Erik: Hell no! I didn't want anything to do with them. I already had to deal with eight people, then they threw four more into the camp. It was terrible. We didn't know when the merge would happen, and I think it would have been a lot more exciting to have it happen when there were only 10 players left.
But at least you got to enjoy a feast.
Erik: This is going to sound stupid, and I'm sure a lot of former Survivors are going to hate me, but my mind was so into the game that the entire time I was eating, I was also looking around and watching what people were doing. I saw Monica feeding Russell grapes, which was just bizarre. Oh, and by the way, Shambo got wasted and dropped wine glasses and was trying to carve with a machete. It was getting a little out of control.
What was the vibe like at the new Aiga camp?
Erik: It was really diverse. Foa Foa came over saying they were so united, but I think they were united in diverse plans of attack. Natalie immediately went to hang out with the girls. Russell talked to every single person, and when you're talking to everybody, you're really talking to nobody. So he was horrible. I don't know how his plan worked on his tribe, but he came over here, and I thought his game play was almost embarrassing. He was an idiot. Everyone knew that he was lying. He was desperate. And Jaison literally slept 70 to 80 percent of the day. He did nothing. He was lifeless, as if he had checked out in his head. The last one was Mick, and he was just a cool dude. He just wanted to do his thing and try his best, and I could respect that.
Were you shocked and annoyed at your former Galu tribe for turning on you?
Erik: Absolutely. I was so loyal to my tribe. I still have a purple necklace on because I bleed Galu purple. I tried to show that to them, but apparently it wasn't evident enough because they ended up stabbing me in the back. It sucked. It really sucked. They broke my heart; I'm not going to lie. It hurt. I was surprised at just how much it hurt, because it is a game.
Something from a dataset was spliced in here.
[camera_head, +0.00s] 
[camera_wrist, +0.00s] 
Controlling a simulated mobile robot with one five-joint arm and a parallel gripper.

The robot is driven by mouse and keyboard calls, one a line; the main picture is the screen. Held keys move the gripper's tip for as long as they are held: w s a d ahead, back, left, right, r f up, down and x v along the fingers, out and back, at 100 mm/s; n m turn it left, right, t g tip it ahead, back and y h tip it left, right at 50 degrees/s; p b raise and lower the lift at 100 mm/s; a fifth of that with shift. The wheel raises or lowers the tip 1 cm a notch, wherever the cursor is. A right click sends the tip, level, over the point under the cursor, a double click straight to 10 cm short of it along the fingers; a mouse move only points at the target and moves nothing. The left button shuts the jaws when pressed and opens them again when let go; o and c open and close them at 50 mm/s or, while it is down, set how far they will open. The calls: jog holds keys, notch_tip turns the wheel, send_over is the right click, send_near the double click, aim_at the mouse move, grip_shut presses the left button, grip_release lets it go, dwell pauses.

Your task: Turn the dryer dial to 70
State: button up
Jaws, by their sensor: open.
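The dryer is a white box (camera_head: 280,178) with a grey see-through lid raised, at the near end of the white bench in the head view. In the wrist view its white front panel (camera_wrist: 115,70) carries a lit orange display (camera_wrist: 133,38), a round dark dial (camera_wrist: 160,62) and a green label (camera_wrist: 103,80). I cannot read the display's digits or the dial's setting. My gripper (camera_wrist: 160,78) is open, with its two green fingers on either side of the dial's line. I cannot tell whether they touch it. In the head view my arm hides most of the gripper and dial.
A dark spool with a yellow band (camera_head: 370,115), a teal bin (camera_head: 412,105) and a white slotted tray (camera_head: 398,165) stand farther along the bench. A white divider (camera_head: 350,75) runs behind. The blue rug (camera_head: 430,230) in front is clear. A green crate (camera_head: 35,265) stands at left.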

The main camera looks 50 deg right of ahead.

But yeah, it was tough.
It seemed like a really stupid move on the former members of Galu's part.
Erik: Oh, I appreciate that, and I agree with you. It was just so wrong. Strategically, it was just not the right move.
Did having the immunity idol in your pocket make it harder to go home?
Erik: Yeah. That sucked. All those guys had to do was look me in the eye and tell me that I was on the chopping block, and I could have played it. But they didn't. Truth be told, if I'd played the idol, I probably would have been voted out at the next Tribal Council.
Do you still have the idol?
Erik: No. As soon as I left the game, the producers told me that they needed it back. I told them they could take it out of my cold, dead hands. But what I should have done was whipped it out while I was walking away and thrown it in the fire. That would have been pretty cool. But I was so dazed and confused I didn't know where I was. It was overwhelming.
Who do you think should have gone home?
Erik: Jaison or Monica.
As the first member of the jury, what will you be paying attention to during Tribal Councils?
Erik: At this point in the game, I know that somebody screwed me over. And I feel like the rest of them just did not defend me, as they should have. Before going back to Tribal Council, I started practicing my angry face in the mirror. I planned to stare each and every one of them in the eyes and I'm going to find out who screwed me over. And if nothing else, I'm going to at least clear my name because I know that they must have felt that I did something wrong, and I didn't. if someone was saying that I was a traitor, they were lying, and the rest of the group needs to know that.
Who are you rooting for now?
Erik: Are you kidding me? You want to talk to me about this the day I get voted off?
Well, who do you hate the last?
Erik: I don't know, probably Shambo or Mick. I was rooting for Shambo, but I don't like her chances out there without me. Everybody stabbed me in the back, and you want me to pick one of them? I can't. I've got nothing for you. I'm like [host Jeff] Probst right now!
All right. I know it was a mean question, so I'll move on. You seemed to spend a lot of time in that tree cave. Do you miss it?
Erik: Yeah, I do miss the cave; it was like my little resort [laughs]. No! Of course not, it was miserable. I was in there forever when it rained, and it just wouldn't stop. It was tortuous. And the chicken that Shambo accidentally freed would come back down the hillside every once in a while and fly right past the cave. It was mocking me. So, not only was I miserable insid,e but I had this outsider mocking me, unless I was hallucinating, which is a very strong possibility.